His capacity for absorption was marvelous. At the age of about twenty he spent less than a year in the foot-hills of the Sierras, among pioneer miners, and forty-five years of literary output did not exhaust his impressions. He somewhere refers to an "eager absorption of the strange life around me, and a photographic sensitiveness," to certain scenes and incidents." "Eager absorption," "photographic sensitiveness," a rich imagination and a fine literary style, largely due to his mother, enabled him to win at his death this acknowledgment from the "London Spectator:" "No writer of the present day has struck so powerful and original a note as he has sounded."

Francis Bret Harte was born in Albany, New York, August 25, 1836. His father was a teacher and translator; his mother a woman of high character and cultivated tastes. His father having died, he, when nine, became an office boy and later a clerk. In 1854 he came to California to join his mother who had married again, arriving in Oakland in March of that year. His employment for two years was desultory. He worked in a drug store and also wrote for Eastern magazines. Then he went to Alamo in the San Ramon Valley as tutor - a valued experience. Later in 1856 he went to Tuolumne County where, among other things, he taught school, and may have been an express messenger. At any rate, he stored his memory with material that ten years later made him and the whole region famous.

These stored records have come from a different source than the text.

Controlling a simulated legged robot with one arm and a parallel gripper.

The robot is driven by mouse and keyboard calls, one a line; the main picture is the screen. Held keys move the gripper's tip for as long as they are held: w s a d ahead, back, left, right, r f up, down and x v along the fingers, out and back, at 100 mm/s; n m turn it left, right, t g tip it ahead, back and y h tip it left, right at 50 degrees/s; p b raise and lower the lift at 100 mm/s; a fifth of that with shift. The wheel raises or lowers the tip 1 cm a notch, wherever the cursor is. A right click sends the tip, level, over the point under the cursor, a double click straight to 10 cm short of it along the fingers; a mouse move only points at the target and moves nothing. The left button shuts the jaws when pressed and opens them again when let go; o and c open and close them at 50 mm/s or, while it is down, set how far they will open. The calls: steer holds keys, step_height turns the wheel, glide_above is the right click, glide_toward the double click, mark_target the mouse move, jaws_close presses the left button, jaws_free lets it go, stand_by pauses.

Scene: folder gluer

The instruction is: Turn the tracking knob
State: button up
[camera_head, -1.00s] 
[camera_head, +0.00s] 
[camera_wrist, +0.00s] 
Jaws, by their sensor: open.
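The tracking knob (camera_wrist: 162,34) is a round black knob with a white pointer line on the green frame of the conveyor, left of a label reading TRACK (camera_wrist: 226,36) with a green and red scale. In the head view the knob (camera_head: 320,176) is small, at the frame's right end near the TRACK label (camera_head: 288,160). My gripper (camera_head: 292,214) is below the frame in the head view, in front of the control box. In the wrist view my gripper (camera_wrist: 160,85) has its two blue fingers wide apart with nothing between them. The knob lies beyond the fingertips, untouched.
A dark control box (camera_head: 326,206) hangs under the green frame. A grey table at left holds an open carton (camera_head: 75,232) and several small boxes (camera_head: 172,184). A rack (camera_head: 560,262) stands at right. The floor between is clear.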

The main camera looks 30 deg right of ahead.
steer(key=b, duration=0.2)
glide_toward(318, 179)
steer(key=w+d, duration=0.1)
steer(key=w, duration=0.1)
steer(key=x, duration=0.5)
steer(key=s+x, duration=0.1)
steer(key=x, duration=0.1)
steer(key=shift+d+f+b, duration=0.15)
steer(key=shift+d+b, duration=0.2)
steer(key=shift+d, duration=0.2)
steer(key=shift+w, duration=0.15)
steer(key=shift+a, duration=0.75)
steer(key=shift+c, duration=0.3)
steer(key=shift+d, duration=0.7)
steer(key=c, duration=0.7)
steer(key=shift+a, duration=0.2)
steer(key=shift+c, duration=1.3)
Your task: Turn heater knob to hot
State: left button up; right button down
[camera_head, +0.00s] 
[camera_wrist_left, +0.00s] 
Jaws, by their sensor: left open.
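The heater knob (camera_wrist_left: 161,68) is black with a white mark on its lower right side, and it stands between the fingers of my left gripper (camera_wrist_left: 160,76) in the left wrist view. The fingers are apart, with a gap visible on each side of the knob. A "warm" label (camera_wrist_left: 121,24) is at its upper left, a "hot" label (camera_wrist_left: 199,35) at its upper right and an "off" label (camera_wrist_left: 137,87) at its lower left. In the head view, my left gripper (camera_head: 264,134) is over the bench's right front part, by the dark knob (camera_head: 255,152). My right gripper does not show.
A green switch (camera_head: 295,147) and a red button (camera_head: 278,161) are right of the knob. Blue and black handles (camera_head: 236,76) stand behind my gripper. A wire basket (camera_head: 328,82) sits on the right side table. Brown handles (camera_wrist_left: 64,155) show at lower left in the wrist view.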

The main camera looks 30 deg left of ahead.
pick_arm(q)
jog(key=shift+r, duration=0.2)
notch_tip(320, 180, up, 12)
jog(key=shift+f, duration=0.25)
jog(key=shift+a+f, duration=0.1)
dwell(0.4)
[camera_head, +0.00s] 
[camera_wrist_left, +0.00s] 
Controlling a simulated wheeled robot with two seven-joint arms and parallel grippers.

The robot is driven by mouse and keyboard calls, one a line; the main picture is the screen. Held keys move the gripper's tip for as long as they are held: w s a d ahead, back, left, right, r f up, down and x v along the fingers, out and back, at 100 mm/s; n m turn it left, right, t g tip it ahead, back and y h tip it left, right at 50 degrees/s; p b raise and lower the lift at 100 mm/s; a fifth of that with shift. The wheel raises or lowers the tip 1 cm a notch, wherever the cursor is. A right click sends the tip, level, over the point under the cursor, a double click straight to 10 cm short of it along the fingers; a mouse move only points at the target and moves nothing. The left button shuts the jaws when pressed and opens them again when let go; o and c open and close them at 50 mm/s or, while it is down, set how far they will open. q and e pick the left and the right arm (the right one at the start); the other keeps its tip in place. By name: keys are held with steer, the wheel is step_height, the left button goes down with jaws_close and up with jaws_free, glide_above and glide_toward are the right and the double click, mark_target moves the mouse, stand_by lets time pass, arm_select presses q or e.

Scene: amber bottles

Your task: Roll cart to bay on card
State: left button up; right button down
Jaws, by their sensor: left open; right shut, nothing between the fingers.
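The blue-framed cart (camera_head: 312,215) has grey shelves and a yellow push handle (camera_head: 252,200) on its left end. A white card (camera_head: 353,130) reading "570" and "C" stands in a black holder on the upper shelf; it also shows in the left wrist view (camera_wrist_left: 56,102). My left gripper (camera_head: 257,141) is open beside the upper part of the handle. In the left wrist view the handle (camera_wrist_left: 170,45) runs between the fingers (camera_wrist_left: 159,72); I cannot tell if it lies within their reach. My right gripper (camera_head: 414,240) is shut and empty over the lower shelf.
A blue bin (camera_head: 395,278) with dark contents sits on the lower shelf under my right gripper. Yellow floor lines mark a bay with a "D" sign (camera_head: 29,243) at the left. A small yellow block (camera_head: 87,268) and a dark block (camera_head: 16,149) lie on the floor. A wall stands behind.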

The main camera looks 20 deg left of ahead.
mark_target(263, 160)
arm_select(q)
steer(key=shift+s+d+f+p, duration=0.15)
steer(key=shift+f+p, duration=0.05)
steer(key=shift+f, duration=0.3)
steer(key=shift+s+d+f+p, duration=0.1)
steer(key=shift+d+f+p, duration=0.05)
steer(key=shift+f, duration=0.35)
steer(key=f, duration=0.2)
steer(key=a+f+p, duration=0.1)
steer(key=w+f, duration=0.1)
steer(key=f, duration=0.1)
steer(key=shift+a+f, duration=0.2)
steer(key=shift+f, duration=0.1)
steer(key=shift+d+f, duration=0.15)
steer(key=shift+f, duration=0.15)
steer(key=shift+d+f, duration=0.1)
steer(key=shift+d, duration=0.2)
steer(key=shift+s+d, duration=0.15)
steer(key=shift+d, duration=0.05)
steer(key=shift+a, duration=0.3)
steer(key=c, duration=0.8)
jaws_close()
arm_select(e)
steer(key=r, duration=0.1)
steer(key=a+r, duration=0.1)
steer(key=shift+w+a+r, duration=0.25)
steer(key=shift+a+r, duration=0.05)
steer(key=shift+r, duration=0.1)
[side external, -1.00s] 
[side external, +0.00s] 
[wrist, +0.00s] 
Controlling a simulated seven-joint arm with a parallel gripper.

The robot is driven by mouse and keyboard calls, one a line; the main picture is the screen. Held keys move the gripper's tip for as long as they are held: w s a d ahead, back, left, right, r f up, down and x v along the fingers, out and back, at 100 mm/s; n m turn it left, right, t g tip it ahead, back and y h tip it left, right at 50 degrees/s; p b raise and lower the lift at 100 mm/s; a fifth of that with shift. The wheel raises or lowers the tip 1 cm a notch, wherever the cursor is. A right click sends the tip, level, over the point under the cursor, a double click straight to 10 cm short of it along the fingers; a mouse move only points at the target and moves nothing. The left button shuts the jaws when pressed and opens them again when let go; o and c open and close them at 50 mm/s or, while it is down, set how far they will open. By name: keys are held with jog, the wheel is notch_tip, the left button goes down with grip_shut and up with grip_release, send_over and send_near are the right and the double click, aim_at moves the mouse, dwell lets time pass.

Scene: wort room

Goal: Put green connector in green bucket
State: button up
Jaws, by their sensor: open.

In 1857 he went to Humboldt County where his sister was living. He was an interesting figure, gentlemanly, fastidious, reserved, sensitive, with a good fund of humor, a pleasant voice and a modest manner. He seemed poorly fitted for anything that needed doing. He was willing, for I saw him digging post holes and building a fence with results somewhat unsatisfactory. He was more successful as tutor for two of my boy friends. He finally became printers' devil in the office of the "Northern Californian," where he learned the case, and incidentally contributed graceful verse and clever prose.